Dataset extract ▸
/---

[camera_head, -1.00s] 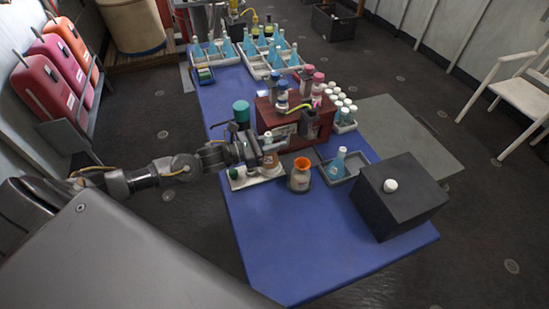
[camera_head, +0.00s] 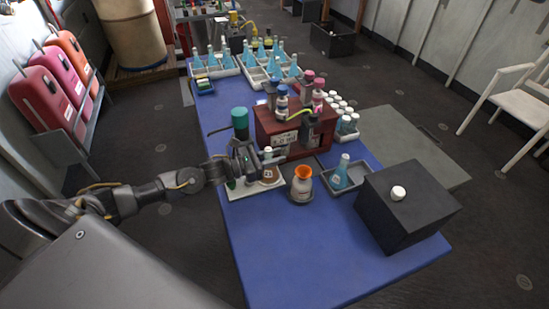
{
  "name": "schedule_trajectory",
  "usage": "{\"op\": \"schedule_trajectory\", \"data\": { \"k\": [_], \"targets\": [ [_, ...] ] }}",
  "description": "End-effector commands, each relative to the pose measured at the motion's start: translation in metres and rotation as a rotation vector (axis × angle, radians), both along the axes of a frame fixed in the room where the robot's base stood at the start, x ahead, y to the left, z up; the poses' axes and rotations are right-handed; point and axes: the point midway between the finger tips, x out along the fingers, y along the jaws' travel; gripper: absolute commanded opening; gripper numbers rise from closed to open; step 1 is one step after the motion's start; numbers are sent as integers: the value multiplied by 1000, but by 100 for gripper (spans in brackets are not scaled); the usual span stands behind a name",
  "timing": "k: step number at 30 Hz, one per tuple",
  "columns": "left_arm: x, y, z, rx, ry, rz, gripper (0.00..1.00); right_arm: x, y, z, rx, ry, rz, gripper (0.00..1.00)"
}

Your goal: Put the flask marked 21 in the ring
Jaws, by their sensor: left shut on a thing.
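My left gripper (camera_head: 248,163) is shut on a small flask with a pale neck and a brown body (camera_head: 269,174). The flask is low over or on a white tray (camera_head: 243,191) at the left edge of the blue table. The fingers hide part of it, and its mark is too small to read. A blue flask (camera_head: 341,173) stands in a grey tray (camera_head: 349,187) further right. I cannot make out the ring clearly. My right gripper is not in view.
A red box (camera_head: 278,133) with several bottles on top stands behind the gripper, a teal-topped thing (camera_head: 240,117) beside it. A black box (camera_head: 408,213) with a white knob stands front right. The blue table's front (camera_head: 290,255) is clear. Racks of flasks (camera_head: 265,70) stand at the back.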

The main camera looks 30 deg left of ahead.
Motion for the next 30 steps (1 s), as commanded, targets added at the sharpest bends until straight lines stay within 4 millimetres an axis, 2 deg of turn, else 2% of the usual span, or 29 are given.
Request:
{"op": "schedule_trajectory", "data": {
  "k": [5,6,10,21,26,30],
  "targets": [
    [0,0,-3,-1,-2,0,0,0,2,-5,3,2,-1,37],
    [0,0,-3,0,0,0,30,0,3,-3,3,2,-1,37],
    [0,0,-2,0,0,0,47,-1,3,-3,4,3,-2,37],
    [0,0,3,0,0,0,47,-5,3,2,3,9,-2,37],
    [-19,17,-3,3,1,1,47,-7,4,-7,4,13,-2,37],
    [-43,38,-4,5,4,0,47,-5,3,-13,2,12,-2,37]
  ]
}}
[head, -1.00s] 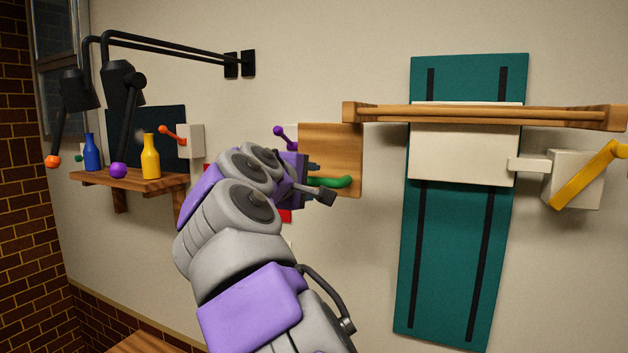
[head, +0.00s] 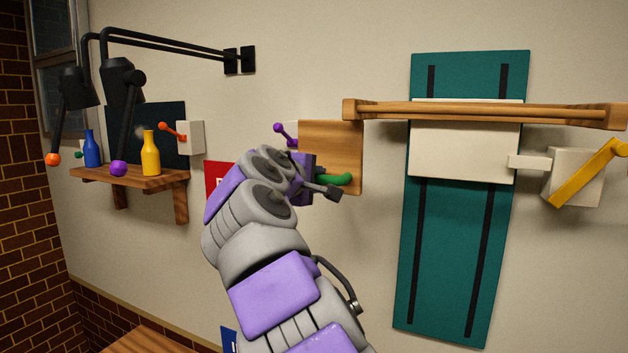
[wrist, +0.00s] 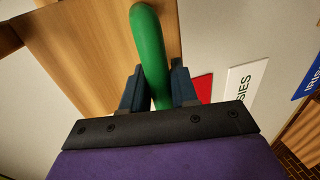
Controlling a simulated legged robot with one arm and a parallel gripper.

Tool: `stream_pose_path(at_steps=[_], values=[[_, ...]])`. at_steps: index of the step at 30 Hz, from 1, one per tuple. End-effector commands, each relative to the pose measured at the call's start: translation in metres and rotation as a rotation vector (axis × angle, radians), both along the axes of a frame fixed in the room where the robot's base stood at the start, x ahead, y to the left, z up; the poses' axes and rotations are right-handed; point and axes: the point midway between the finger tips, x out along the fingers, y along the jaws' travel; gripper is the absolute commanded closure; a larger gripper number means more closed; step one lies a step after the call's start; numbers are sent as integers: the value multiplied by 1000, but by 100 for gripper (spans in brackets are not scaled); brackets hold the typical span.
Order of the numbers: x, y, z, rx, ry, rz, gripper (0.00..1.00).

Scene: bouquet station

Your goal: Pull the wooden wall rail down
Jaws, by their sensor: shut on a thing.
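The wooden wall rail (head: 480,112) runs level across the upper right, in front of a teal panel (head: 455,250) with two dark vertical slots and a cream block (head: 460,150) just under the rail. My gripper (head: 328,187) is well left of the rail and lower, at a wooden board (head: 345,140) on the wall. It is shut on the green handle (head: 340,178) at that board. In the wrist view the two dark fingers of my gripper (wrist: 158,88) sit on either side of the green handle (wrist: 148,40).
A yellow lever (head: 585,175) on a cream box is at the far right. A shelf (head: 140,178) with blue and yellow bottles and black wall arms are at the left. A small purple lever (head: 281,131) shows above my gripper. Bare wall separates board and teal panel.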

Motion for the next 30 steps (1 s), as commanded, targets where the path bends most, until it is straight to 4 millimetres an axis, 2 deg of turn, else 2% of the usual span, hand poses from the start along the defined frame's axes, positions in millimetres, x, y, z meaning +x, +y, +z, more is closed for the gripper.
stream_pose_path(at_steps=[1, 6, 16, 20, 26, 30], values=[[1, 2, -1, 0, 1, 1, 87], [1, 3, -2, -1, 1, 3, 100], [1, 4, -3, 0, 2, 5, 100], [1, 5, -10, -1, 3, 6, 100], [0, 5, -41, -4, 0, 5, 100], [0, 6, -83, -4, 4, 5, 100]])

\---
/---

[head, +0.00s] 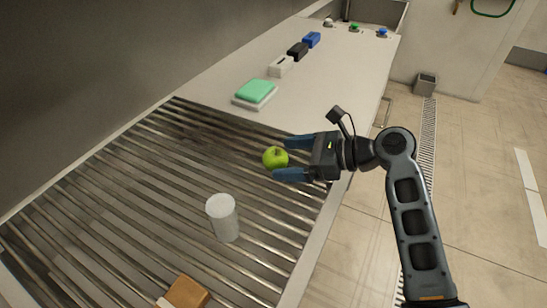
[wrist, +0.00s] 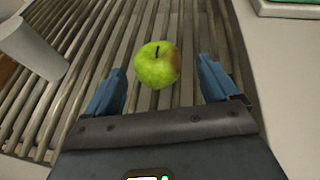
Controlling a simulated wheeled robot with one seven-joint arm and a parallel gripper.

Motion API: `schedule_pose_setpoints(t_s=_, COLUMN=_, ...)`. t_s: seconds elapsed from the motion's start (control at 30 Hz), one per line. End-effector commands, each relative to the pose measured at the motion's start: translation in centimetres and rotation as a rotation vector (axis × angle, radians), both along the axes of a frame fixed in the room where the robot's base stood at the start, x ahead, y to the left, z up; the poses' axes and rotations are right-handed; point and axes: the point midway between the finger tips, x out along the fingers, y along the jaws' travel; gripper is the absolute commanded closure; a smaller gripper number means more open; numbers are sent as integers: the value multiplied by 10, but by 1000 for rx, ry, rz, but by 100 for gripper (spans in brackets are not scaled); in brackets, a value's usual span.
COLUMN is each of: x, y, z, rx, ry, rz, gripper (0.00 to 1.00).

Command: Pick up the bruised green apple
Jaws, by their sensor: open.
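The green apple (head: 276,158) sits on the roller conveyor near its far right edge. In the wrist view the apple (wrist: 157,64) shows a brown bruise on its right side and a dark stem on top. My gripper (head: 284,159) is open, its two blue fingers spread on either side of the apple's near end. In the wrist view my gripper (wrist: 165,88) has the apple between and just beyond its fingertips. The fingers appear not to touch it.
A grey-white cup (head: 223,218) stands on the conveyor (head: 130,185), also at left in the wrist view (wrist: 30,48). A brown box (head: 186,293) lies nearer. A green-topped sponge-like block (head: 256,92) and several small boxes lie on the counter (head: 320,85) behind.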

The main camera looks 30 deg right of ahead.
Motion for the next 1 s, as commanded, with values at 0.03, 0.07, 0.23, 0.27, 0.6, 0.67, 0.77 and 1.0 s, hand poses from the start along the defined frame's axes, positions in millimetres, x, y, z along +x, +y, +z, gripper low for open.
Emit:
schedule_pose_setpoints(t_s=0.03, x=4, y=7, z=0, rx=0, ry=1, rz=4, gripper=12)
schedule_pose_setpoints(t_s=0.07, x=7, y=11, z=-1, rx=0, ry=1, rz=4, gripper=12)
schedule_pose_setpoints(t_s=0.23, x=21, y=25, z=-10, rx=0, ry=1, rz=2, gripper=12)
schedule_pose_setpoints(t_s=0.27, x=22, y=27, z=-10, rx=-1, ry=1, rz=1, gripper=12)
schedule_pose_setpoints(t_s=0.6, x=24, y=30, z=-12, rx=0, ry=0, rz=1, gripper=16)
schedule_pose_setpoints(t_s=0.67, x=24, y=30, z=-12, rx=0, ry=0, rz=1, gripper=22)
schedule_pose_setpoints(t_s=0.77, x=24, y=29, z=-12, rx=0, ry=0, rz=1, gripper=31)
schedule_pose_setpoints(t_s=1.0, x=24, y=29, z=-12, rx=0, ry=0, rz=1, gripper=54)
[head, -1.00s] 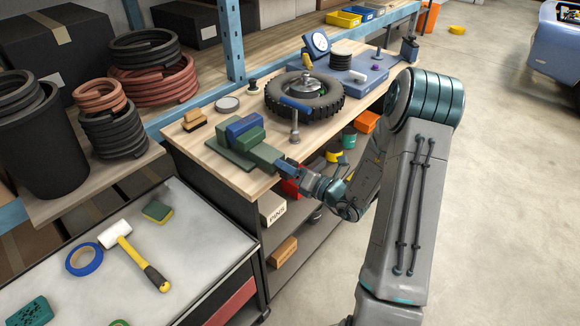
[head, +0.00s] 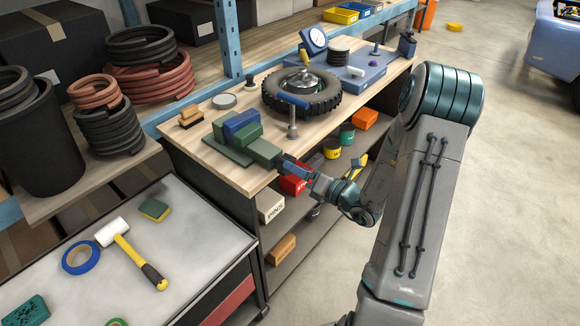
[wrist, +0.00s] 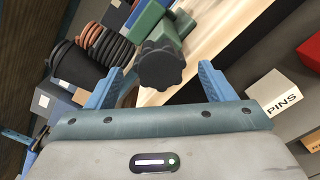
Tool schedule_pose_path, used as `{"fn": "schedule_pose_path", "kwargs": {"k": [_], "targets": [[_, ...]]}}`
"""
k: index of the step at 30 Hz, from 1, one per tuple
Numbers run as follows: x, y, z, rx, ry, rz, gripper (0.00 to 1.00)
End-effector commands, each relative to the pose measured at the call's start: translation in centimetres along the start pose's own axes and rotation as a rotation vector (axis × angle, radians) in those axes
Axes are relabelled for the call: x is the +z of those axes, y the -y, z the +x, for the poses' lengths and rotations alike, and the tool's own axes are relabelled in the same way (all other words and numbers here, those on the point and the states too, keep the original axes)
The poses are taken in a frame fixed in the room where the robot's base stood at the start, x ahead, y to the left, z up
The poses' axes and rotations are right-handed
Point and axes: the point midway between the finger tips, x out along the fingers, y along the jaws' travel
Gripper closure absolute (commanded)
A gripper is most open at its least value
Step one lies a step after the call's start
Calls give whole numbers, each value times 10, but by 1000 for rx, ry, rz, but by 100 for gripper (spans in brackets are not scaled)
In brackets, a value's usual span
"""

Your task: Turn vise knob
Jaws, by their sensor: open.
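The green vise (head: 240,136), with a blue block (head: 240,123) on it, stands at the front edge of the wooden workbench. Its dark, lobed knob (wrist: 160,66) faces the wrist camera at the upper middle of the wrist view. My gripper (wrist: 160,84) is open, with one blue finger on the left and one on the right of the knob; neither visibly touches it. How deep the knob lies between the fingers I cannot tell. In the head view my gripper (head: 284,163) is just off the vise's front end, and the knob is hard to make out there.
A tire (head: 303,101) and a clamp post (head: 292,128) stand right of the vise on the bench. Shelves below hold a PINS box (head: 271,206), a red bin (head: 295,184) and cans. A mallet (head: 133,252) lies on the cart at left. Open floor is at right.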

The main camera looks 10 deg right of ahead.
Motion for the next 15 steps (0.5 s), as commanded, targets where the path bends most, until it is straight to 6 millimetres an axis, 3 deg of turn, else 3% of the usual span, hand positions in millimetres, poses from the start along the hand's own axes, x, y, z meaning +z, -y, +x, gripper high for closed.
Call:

\---
/---

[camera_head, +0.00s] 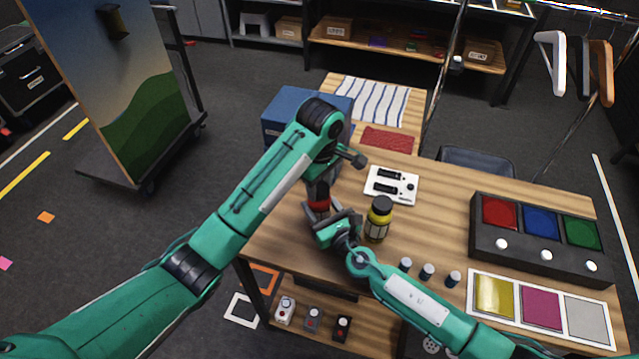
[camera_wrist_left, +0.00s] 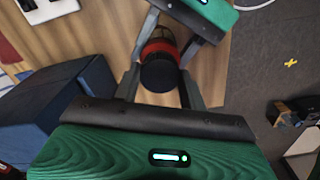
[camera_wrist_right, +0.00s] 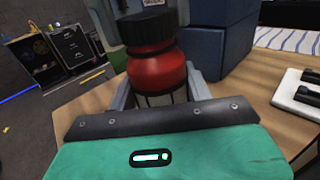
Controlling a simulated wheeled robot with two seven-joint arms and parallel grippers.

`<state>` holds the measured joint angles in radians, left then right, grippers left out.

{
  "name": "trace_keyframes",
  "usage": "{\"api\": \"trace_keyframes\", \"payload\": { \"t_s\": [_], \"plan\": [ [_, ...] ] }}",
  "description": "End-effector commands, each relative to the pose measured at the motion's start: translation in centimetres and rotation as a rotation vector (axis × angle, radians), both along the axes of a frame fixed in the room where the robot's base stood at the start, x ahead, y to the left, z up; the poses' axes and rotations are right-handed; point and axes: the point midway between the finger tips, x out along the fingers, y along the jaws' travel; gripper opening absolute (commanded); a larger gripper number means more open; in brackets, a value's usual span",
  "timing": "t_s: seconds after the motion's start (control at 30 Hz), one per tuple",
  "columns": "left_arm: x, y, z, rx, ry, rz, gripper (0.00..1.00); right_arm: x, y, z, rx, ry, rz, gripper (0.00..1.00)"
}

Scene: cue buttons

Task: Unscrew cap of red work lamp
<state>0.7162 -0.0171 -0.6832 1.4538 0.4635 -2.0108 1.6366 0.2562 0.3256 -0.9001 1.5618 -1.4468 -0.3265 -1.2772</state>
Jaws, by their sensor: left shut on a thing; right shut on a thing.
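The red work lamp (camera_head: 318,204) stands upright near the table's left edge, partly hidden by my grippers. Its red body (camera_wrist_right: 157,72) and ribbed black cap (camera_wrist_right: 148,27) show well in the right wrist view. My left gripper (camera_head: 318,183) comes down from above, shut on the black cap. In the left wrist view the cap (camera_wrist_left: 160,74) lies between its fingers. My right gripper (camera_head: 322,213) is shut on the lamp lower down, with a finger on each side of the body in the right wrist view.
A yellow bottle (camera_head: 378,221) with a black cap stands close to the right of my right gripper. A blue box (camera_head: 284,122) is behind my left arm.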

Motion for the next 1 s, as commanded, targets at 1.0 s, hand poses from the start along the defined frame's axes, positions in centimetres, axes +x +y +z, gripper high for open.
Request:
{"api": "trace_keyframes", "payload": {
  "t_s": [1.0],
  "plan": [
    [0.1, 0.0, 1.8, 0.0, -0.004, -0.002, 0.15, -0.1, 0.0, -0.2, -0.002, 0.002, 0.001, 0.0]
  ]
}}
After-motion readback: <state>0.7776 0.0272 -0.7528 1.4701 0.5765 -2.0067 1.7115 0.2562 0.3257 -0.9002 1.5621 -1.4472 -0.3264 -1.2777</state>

\---

Using the entries above, give again exactly the lines from the line holding "seconds after the" through the line holding "<state>0.7162 -0.0171 -0.6832". Include both end lines and nothing else.

  "timing": "t_s: seconds after the motion's start (control at 30 Hz), one per tuple",
  "columns": "left_arm: x, y, z, rx, ry, rz, gripper (0.00..1.00); right_arm: x, y, z, rx, ry, rz, gripper (0.00..1.00)"
}

Scene: cue buttons

Task: Unscrew cap of red work lamp
<state>0.7162 -0.0171 -0.6832 1.4538 0.4635 -2.0108 1.6366 0.2562 0.3256 -0.9001 1.5618 -1.4468 -0.3265 -1.2772</state>

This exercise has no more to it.